Bowen did his utmost to win the goodwill of the Māori. In 1870 he presented swords of honour from the Queen to Majors Te Keepa Te Rangihiwinui and Rāpata Wahawaha and several other chiefs for their services to the colonial cause. In 1872 he appointed Mōkena Kōhere and Wiremu Tako Ngātata to the Legislative Council, freed all Māori political prisoners and recommended a general amnesty. He supported Donald McLean's conciliatory native policy, and regularly visited Māori communities, hoping to reward loyalty and win allegiance. The Colonial Office considered that Bowen's 'tall' writing pleased the colonists and his 'palavers' with the Māori did much good, but Kimberley noted 'the very inflated style of Māori utterances which Sir G. Bowen naturally admires greatly and vainly endeavours to out do.'
Within the framework of responsible government the governor's position was that of a constitutional figurehead with limited discretion. Bowen served the Crown with dignity, generally obeyed orders, and accurately represented settler opinions in his dispatches. Aided by his wife, Diamantina Bowen, he made Government House a centre of social life and a neutral meeting place for politicians of different persuasions. He had his faults, in particular earning a reputation for pomposity. The Colonial Office wearied of his grandiloquent style, tediously developed historical comparisons and Classical allusions.

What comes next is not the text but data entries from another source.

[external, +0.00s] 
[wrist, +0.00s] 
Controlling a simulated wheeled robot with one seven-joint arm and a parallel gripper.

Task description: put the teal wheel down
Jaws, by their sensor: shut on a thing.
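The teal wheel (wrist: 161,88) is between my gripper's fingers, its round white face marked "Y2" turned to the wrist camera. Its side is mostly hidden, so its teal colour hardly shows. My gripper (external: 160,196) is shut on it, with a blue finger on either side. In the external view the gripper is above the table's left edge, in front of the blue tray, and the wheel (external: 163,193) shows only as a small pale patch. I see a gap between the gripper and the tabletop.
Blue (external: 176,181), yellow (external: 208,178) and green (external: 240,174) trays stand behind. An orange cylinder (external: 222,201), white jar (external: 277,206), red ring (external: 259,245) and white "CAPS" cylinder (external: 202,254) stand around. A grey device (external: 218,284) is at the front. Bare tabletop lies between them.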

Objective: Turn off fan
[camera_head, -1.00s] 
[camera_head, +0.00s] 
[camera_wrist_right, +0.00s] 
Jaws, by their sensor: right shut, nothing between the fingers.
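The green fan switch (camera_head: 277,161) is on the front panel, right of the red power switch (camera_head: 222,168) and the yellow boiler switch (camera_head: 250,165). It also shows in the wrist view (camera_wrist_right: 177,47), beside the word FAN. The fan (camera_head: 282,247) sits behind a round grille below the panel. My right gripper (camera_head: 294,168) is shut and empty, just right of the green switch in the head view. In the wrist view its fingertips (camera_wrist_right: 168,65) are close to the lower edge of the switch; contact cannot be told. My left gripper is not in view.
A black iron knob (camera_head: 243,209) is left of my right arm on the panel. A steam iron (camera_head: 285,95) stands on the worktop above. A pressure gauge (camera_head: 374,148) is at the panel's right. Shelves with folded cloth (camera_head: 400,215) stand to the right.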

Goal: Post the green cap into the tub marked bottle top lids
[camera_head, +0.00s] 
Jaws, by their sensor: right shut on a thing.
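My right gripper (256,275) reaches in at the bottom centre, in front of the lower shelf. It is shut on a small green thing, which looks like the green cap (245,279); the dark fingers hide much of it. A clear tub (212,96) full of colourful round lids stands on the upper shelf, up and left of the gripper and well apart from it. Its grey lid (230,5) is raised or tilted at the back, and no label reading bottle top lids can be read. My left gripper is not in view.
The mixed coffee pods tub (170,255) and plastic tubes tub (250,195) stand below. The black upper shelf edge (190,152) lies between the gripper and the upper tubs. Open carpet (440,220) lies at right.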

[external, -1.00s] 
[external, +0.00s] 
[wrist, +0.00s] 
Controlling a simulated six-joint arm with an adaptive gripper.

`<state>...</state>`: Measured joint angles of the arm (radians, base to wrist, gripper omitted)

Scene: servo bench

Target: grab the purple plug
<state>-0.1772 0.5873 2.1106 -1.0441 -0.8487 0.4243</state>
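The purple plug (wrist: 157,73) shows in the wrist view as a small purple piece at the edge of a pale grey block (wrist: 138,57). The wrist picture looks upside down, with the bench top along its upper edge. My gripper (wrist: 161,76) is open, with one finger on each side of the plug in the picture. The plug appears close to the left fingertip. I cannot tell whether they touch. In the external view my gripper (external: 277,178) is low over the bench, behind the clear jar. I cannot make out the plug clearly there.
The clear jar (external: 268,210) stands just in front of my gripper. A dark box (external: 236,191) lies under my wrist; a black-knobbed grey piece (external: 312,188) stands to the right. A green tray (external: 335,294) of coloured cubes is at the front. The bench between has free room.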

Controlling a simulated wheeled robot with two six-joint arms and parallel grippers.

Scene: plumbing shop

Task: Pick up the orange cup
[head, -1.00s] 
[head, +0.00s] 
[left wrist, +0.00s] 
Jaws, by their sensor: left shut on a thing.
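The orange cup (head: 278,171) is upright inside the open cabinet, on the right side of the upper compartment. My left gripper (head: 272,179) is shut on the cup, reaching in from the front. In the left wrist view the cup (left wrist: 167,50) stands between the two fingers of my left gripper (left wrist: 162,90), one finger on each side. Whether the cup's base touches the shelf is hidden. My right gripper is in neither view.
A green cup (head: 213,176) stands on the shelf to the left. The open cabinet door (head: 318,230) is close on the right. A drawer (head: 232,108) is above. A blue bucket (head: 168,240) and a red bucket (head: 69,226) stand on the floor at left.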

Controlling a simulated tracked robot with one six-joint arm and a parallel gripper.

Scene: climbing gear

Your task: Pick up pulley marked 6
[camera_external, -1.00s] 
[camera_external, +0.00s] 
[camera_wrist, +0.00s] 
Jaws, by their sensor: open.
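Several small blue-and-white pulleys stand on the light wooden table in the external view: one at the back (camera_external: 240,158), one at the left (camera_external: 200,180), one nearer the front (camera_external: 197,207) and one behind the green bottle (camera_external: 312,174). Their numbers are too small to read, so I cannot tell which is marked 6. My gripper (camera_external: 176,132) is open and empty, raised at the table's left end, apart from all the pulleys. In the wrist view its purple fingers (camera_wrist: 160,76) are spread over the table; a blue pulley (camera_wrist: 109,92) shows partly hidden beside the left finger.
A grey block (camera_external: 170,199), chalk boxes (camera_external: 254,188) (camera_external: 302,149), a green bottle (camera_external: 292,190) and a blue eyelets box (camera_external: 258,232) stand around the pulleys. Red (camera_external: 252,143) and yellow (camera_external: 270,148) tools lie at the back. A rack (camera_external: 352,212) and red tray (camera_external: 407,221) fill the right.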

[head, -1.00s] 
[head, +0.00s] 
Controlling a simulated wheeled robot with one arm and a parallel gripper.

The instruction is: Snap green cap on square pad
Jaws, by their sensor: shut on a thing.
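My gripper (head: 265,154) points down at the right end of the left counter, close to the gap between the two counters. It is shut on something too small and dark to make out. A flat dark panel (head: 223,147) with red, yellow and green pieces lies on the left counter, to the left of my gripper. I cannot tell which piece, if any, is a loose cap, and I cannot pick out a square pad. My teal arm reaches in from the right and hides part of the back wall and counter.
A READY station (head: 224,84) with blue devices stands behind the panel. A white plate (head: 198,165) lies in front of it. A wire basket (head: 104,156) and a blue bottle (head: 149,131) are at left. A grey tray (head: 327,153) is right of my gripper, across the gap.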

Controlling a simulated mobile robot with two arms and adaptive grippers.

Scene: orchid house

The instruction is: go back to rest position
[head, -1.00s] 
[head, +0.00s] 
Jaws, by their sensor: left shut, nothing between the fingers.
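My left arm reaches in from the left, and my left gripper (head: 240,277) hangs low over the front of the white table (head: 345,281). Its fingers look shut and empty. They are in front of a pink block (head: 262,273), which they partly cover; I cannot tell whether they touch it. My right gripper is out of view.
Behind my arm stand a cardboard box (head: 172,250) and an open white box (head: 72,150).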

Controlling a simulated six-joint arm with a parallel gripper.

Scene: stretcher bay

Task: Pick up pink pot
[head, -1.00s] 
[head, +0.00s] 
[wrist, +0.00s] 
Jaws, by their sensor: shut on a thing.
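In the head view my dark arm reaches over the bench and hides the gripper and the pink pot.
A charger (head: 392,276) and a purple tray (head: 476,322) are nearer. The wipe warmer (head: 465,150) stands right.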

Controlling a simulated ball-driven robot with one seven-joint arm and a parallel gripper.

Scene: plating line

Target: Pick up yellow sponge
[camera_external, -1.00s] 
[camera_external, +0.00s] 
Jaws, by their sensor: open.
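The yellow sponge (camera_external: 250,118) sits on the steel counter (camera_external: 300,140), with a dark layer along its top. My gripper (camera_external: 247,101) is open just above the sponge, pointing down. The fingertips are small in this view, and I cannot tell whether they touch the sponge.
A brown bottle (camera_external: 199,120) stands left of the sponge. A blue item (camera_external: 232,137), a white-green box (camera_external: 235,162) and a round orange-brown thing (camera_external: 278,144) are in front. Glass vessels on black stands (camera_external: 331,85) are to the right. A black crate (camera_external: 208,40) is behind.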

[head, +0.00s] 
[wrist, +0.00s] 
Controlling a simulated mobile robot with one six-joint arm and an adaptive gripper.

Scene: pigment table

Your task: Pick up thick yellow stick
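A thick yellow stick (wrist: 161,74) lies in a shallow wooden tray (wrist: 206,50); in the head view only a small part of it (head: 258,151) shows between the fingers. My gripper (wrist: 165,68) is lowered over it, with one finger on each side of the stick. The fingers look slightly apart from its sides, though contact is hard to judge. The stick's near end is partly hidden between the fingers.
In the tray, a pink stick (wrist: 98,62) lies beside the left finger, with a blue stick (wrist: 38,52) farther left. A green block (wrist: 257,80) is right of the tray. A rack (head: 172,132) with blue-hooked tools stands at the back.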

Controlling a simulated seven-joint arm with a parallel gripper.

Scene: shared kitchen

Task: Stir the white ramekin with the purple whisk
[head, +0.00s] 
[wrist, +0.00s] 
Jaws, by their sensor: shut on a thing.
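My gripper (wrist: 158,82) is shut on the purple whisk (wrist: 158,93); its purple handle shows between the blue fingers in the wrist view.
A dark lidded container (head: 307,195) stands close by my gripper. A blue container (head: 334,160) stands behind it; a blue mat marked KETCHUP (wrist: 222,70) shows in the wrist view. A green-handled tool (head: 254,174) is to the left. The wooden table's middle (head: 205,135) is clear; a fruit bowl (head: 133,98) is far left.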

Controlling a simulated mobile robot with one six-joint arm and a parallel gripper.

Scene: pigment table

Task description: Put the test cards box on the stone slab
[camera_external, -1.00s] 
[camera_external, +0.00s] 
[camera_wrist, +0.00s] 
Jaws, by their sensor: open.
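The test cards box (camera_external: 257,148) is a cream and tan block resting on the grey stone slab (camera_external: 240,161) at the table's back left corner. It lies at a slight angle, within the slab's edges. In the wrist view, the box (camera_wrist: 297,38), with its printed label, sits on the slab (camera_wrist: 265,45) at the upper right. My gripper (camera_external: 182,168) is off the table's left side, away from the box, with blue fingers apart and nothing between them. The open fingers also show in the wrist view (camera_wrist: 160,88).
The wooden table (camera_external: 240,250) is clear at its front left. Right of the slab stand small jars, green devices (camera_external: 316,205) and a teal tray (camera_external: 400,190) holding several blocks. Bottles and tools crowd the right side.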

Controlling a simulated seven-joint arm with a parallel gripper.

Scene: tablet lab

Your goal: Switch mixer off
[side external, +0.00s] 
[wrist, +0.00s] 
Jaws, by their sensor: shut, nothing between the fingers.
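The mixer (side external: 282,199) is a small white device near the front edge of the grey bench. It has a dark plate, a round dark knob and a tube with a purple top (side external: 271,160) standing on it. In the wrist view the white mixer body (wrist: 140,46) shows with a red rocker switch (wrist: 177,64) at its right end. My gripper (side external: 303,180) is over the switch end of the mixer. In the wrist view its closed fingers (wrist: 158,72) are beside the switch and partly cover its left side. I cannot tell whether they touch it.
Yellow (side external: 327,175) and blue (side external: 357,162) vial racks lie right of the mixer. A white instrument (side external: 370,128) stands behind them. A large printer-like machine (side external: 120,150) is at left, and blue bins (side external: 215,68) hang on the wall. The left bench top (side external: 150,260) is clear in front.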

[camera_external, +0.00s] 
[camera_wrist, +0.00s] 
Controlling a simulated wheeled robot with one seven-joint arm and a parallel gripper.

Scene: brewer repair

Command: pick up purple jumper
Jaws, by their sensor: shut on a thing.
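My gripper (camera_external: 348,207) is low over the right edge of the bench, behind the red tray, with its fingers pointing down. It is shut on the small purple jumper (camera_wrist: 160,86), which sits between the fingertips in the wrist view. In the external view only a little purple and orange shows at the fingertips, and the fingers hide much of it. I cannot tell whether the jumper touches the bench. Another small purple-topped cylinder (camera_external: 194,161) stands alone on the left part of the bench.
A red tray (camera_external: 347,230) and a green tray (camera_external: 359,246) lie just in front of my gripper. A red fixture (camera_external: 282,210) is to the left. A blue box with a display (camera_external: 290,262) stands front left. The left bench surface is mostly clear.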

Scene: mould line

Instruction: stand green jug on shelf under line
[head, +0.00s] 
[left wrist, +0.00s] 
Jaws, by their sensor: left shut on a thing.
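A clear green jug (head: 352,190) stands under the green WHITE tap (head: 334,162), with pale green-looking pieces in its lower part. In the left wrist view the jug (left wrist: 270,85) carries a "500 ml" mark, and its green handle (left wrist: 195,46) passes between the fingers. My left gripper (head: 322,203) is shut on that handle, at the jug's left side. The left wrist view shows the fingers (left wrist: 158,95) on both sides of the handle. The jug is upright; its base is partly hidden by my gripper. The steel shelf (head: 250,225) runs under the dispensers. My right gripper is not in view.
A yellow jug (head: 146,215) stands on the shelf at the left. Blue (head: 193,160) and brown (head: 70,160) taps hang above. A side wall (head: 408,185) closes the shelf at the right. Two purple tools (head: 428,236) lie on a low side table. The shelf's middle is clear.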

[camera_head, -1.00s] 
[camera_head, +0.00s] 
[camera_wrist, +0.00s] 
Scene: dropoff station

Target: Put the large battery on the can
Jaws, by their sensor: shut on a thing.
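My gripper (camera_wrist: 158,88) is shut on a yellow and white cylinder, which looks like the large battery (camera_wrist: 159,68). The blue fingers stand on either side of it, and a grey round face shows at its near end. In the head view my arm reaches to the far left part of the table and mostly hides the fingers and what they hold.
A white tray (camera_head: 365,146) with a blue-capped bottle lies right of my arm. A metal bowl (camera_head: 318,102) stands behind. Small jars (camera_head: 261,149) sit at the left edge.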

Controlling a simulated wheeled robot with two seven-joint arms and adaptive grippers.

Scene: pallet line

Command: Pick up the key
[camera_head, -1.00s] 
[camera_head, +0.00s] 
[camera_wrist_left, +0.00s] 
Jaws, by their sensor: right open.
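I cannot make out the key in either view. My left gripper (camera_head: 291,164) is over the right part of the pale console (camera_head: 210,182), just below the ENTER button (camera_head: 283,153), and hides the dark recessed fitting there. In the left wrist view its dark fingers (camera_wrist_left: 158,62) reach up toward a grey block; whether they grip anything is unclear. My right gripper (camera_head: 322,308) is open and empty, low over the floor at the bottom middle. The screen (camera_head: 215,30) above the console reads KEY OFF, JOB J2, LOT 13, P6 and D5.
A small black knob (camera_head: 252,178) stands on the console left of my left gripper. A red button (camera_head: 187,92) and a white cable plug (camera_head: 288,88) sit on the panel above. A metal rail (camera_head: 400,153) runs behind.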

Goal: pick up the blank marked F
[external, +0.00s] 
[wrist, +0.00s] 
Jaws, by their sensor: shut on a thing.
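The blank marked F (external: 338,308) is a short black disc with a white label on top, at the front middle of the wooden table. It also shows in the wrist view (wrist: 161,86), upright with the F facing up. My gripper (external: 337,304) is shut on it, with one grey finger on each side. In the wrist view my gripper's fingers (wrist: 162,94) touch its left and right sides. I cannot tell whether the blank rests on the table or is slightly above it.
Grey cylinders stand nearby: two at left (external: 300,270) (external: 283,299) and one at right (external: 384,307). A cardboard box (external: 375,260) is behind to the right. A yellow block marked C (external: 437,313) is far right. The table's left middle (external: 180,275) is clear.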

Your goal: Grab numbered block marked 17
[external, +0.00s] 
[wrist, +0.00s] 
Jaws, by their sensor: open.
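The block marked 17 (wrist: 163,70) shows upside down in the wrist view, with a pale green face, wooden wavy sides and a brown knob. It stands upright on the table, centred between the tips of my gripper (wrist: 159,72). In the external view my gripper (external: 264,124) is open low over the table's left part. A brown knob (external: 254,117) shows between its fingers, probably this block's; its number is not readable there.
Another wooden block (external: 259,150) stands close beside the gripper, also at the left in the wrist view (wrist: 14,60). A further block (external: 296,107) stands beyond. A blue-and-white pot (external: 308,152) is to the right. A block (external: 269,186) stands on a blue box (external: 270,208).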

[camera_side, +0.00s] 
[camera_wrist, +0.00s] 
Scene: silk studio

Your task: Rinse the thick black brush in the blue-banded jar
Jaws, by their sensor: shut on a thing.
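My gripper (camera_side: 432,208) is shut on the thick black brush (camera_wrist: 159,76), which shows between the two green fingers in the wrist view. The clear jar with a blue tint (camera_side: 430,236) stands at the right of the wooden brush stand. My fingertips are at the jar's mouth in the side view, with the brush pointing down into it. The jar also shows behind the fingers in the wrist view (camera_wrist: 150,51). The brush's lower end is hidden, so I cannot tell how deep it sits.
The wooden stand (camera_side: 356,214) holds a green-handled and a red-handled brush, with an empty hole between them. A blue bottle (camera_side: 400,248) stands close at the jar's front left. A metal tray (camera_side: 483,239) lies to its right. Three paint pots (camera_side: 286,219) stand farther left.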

Bowen left New Zealand on 18 March 1873 to take up the governorship of Victoria, which he held until 1879. Subsequently he was the governor of Mauritius (1879–83) and Hong Kong (1883–87). His record of 28 years' continuous service as a British colonial governor was unequalled. In December 1887 Bowen was appointed chief of a royal commission to report on constitutional issues in Malta. Diamantina Bowen died in 1893 and he married, on 17 October 1896 in London, Letitia Florence White. Bowen died at Brighton on 21 February 1899.